Charles Upton needed assistance in this skyrocketing venture. He hired his three brothers, Elijah Cobb Upton, Willard Upton, and George Albert Upton. His three nephews, Edward Hunt Upton, James Upton Pomeroy and Charles Alexander Pomeroy were also included in the firm. Branch offices were opened in Chicago, Boston, Minneapolis, Paris, London and Toronto. The Rochester outlet, by the way, was established at 99 West Main Street where Willard was a salesman. It was Charles Pomeroy who got the overseas sales assignment and it was said that to him "the capitals of Europe were as familiar as the plains of the West."

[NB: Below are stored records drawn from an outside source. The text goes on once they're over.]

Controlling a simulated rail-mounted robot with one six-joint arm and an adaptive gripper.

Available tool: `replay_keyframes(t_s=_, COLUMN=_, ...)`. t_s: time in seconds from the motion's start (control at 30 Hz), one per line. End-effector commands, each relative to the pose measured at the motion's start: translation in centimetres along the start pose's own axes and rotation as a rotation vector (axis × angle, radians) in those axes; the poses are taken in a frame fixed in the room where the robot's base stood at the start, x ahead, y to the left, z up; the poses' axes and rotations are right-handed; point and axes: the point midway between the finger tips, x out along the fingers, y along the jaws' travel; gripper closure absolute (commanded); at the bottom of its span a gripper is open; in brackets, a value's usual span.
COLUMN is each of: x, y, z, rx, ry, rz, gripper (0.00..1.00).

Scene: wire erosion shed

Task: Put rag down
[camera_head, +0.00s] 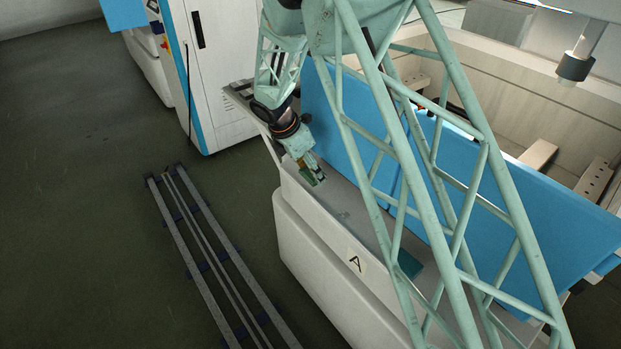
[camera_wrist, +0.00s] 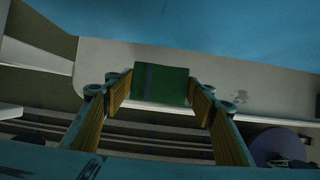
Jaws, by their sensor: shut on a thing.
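The rag shows in the wrist view as a green, block-like folded piece (camera_wrist: 170,84) with a dark stripe near its left side. It sits between the fingertips of my gripper (camera_wrist: 162,92), which is shut on it. In the head view my gripper (camera_head: 316,176) points down over the pale ledge along the front of the machine, with the green rag (camera_head: 305,173) at its tips. I cannot tell whether the rag touches the ledge.
The pale ledge (camera_head: 345,207) carries an "A" label (camera_head: 356,260) on its front. A teal patch (camera_head: 409,264) lies farther along it. A blue panel (camera_head: 335,125) rises behind. Floor rails (camera_head: 208,250) run at left, and a white cabinet (camera_head: 215,75) stands at the back.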

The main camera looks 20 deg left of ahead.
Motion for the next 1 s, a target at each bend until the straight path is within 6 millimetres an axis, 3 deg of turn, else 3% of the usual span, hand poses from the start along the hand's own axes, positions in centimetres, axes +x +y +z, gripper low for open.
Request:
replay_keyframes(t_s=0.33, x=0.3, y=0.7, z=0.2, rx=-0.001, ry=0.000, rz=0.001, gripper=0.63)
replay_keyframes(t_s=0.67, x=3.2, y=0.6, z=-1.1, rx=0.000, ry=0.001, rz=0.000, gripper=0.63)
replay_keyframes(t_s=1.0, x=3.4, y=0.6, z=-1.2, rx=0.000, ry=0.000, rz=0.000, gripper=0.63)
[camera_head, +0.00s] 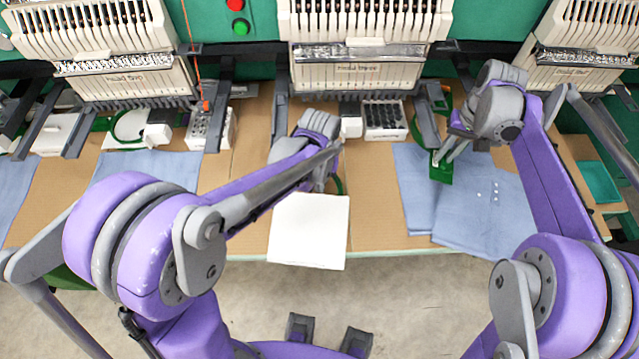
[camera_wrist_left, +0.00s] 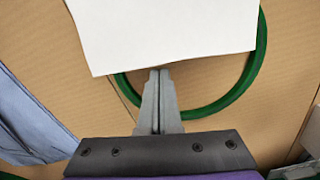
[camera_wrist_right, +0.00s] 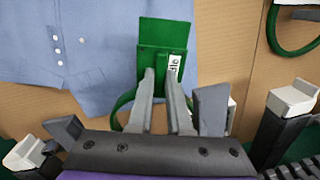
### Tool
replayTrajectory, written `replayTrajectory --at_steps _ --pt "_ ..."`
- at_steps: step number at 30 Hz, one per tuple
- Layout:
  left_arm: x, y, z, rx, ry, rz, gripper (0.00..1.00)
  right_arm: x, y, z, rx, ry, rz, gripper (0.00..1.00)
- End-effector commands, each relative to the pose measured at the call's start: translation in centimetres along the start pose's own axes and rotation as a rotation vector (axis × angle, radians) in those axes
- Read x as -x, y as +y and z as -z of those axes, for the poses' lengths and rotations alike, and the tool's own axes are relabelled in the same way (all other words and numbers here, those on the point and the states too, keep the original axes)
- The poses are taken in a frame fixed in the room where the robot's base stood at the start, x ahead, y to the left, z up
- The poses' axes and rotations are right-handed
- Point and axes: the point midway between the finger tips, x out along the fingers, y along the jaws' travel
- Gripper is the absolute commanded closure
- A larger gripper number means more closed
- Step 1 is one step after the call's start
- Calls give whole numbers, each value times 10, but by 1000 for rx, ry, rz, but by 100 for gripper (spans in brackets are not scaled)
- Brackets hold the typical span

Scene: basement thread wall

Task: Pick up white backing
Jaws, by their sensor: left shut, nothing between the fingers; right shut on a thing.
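The white backing (camera_head: 309,230) is a flat white sheet at the table's front edge, lying partly over a green hoop (camera_wrist_left: 262,62). It also fills the top of the left wrist view (camera_wrist_left: 165,30). My left gripper (camera_wrist_left: 159,75) is shut and empty, its fingertips at or just short of the sheet's edge; I cannot tell whether they touch it. In the head view its fingers are mostly hidden by the arm. My right gripper (camera_wrist_right: 163,82) is shut on a green plate-like piece (camera_wrist_right: 163,48) with a small white label, above blue cloth (camera_head: 485,210).
Embroidery machine heads (camera_head: 357,60) line the back. A teal tray (camera_head: 599,181) lies far right. Table space between backing and blue cloth is clear.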

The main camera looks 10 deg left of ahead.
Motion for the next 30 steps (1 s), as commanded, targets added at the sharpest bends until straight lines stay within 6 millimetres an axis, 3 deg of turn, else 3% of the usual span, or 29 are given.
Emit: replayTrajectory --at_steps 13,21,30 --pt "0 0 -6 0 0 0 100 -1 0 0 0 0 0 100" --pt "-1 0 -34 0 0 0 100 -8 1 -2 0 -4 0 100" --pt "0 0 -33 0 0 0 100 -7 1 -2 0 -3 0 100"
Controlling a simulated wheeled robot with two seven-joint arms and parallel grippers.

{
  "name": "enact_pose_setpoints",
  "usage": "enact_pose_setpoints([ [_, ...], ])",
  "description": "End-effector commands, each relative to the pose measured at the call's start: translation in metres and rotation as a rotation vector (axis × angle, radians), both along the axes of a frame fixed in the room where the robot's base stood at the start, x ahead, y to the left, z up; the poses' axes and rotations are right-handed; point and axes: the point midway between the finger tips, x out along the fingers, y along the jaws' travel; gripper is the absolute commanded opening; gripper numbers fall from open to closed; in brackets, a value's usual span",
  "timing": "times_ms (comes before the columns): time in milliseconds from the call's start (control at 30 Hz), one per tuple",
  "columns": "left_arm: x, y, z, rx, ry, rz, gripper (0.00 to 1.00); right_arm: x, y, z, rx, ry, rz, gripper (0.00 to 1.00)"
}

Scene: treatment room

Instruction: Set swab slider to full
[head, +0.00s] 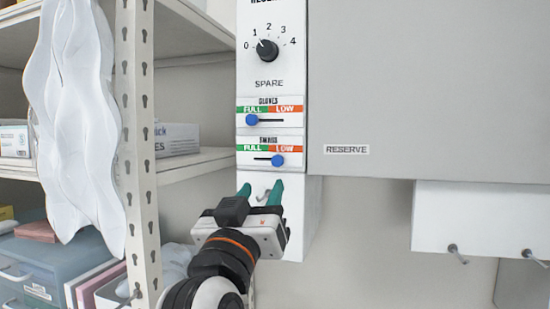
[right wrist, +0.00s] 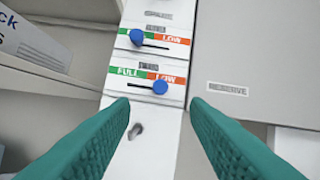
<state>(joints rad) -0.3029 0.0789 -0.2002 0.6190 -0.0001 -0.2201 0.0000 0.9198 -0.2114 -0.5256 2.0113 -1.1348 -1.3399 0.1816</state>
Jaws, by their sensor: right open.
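The swabs slider (head: 277,160) has a blue knob standing at the LOW side, right of the middle of its slot. It also shows in the right wrist view (right wrist: 160,87), under the red LOW label. Its FULL label (head: 252,148) is green, on the left. My right gripper (head: 260,190) is just below the swabs slider, with its teal fingers open and nothing between them. In the right wrist view the fingers (right wrist: 158,105) are spread wide on both sides of the panel, and the knob lies beyond them, between their tips. My left gripper is not in view.
The gloves slider (head: 252,120) sits just above, its knob at FULL. A dial (head: 267,50) labelled SPARE is higher up. A hook (right wrist: 135,131) sticks out below the swabs slider. A grey RESERVE cabinet (head: 430,80) is at right; a shelf post (head: 140,140) and white drape (head: 75,120) are at left.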

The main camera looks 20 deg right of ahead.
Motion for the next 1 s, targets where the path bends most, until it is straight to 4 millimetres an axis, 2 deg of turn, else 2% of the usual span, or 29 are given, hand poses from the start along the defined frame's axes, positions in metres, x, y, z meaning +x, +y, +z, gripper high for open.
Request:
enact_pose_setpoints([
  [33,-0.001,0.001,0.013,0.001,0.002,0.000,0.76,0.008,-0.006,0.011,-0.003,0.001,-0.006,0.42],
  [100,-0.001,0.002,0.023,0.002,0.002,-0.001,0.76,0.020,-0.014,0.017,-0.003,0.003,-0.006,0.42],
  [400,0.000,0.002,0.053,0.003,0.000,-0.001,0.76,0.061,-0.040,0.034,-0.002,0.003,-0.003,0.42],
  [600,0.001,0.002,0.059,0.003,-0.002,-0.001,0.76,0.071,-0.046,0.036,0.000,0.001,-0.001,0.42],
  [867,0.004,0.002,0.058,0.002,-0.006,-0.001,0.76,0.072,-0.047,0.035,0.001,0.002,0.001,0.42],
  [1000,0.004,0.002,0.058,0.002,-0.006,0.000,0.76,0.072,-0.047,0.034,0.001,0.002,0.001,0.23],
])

Prior to his passing on February 17, 1897, Mr. Upton had an almost incredible proposal from a British syndicate. They offered him $100,000 for his lamp company. His reply was..."No!" He later confided to his nephew, Charles Pomeroy, "This is my baby and I'm going to stick with it."

When his uncle passed away it was Mr. Pomeroy who carried on the "baby," the Rochester Lamp Company business, for approximately 13 more years. We might say that the firm met its end about 1910 by electrocution. There is no doubt that it was the rapid acceptance of Thomas Edison's electric light that snuffed out the golden era of the kerosene lamp.

Charles Stanford Upton and his skillful friend, Leonard Henkle, had revolutionized the old kerosene lamp. Their amazingly successful venture brought artificial light to millions around the world for more than half a century. The enterprise grew into a million dollar business. As an added bonus, until Mr. Eastman's inventions also became popular, it spread the name and fame of Rochester throught the world.

One final footnote: Charles's middle name, Stanford, came from his father's boyhood friend and schoolmate, Leland Stanford. Many years later a school of some importance would be established in California by Leland Stanford. It still bears his name today.